Second, we already heard this commandment last week. Just four chapters previously, in Parashat Kedoshim, we read the exact same mitzvah – word for word. The Torah is repeating itself, as if we have already forgotten. For a book that does not like to waste ink with superfluous and repetative details, this seems strange.
The commentators pick up on these questions, and offer some answers. Ibn Ezra, the twelfth century Spanish Rabbi, points out that it appears precisely in the context of the holiday of Shavuot. As an agricultural holiday, Shavuot marks the beginning of the barley harvest. Barley is the first of the major cereal grains to ripen. Wheat comes later on during the summer. As we are getting excited to start bringing in the grain, the Torah repeats its instruction to leave the corners of the fields unharvested for the poor and the strangers in our communities.
Ramban and Rashbam offer a different explanation. They say that it has to do with the description of the Omer a few verses earlier. The Torah describes what is going to happen when the Israelites enter the Promised Land. They are going to plant their crops and reap the harvest. Before they can consume any of that crop themselves, they have to bring the first sheaf, the omer, to the Priest. He will then wave it around as an elevation offering before God. This is going to take place, at the earliest, on the second day of Passover. None of the new crop may be consumed until this omer waving presentation has taken place.
This is where Ramban and Rashbam’s explanation comes in. The Torah is warning us that the mitzvah of gathering the first of the crop as a presentation to God does not override the requirement to leave the corners of the field untrimmed for the poor and the strangers.
Put another way, the ritual obligation does not take precedence over the moral obligation.
There are several important lessons here.
First, that we cannot own the land outright.
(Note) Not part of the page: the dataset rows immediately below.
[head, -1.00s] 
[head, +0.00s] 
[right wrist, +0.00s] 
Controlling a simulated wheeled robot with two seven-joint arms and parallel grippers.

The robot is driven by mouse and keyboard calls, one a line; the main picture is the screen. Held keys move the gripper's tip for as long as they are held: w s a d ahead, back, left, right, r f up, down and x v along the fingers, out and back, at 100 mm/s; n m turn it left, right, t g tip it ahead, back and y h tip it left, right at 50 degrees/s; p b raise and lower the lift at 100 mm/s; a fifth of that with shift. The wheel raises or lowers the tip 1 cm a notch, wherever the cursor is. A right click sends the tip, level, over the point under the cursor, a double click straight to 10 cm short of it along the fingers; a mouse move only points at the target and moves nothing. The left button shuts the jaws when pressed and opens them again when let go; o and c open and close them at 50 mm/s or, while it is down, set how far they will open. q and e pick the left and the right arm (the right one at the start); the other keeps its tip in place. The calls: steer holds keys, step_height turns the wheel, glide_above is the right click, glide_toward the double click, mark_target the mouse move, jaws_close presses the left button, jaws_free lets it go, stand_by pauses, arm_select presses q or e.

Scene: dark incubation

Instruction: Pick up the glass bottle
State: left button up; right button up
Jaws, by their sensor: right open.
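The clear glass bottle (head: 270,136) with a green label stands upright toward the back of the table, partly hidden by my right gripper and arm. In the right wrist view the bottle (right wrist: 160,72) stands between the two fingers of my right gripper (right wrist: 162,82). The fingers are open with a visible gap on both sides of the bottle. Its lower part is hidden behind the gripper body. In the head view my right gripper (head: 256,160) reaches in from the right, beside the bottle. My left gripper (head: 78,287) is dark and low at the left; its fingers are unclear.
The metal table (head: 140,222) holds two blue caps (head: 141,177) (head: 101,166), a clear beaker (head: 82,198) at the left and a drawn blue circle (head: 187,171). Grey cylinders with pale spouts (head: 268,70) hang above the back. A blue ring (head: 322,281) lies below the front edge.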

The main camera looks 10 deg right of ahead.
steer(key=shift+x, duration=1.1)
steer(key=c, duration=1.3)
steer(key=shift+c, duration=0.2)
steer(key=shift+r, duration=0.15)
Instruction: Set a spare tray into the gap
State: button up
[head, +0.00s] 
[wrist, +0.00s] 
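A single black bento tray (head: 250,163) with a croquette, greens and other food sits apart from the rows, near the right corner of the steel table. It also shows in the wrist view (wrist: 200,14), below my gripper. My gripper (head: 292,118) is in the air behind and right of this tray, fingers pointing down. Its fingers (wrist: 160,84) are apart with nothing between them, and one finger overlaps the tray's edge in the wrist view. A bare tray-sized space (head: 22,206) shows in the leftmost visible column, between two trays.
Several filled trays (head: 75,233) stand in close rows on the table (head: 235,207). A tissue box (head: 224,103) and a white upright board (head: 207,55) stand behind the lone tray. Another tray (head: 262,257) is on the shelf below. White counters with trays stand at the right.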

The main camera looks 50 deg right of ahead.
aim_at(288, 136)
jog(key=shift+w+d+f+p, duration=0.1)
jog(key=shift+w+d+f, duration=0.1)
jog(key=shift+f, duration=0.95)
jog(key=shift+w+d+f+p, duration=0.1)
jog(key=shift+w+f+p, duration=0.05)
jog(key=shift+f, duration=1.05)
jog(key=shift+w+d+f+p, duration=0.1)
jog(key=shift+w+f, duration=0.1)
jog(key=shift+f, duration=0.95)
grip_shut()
Ultimately, the earth and everything in it belongs to God. We are given permission to use and enjoy it, but not without certain qualifications. L’ovdah u-l’shomrah, “to work it and to protect it,” God instructs the first human in the Garden of Eden.
Here, in the context of describing sacred time, we are told that we must both acknowledge God as the Creator of the earth and the One who makes it possible for us to cause it to produce food, and to provide for those who are less fortunate. Only then may we enjoy it ourselves. To consume the grain before both these steps have been taken is tantamount to theft.
The second lesson is that our dedication to religious ritual does not obviate our obligation to other human beings who need us. This is the message of Prophets like Isaiah. Don’t think that God wants your sacrifices while you let the weakest among you starve, he reiterates over and over again.
For us to do our part as Jews in our covenantal relationship with God means both that we acknowledge God’s Presence in our lives through ritual, and that we affirm God’s presence in other human beings through serving them.
In an agricultural society, the requirement to leave the corners of the fields untrimmed was public. Everybody could see that a farmer had done his duty. Not just the hungry who relied on it, but also fellow farmers and members of the community. If someone shirked his or her responsibilities, everyone would know it.
Today, we are so far removed from from the most vulnerable members of society. We can pretend that human suffering does not exist without suffering any consequences.
But suffering certainly exists among us.
Homelessness in our community is a human tragedy in our backyard. Santa Clara County has the fifth-largest unsheltered population in the country with the highest percentage of homeless veterans anywhere. More than 7,500 people are homeless on any given night, with almost three quarters of that number unsheltered.
The tent city that has grown up along the Guadalupe River by Story Road is the largest homeless encampment in the country.
The numbers have ballooned in recent years, due by a significant degree to the high cost of housing in the Bay Area. The reasons for homelessness are complicated, and solutions are elusive.
But if our tradition teaches us anything, it is that we have an obligation to care for the strangers who live among us because of our experience as strangers in the land of Egypt.
The lesson of leaving the corners of our fields unharvested and bringing the omer to God are that we cannot take the blessings in our lives for granted. Our tradition offers us specific ways to acknowledge that gratitude: offering thanks to God, and being generous to our fellow human beings.
Rashi adds an additional commentary on the appearance of the mitzvah of leaving the corners of the fields in the middle of the sacred calendar.
Why does the text teach this in between the festivals, with Passover and Shavuot on one side and Rosh Hashanah, Yom Kippur, and Sukkot on the other? To teach you that everyone who leaves gleanings for the poor is rewarded as if he had built the Temple and offered sacrifices there. (Rashi on Leviticus 23:22)
As we struggle in our broader community to address the challenges of /homelessness, may we open our eyes to the human suffering around us. Through our actions, let us build a Temple of compassion and generosity as we recognize that so many of the blessings in our lives come from the Ultimate Source of compassion and generosity.
It’s a staggering statistic about homelessness in Santa Clara County which I was not aware of. Again it’s this juxtaposition of a large population of poverty-stricken individuals amidst affluence. Even with all the money addressing the issues, and low cost housing being built, the infrastructure to integrate all these people into society is an even bigger challenge. It would be nice if there were more opportunities for those struggling to find a place in society and not just food and shelter. That’s the bigger problem.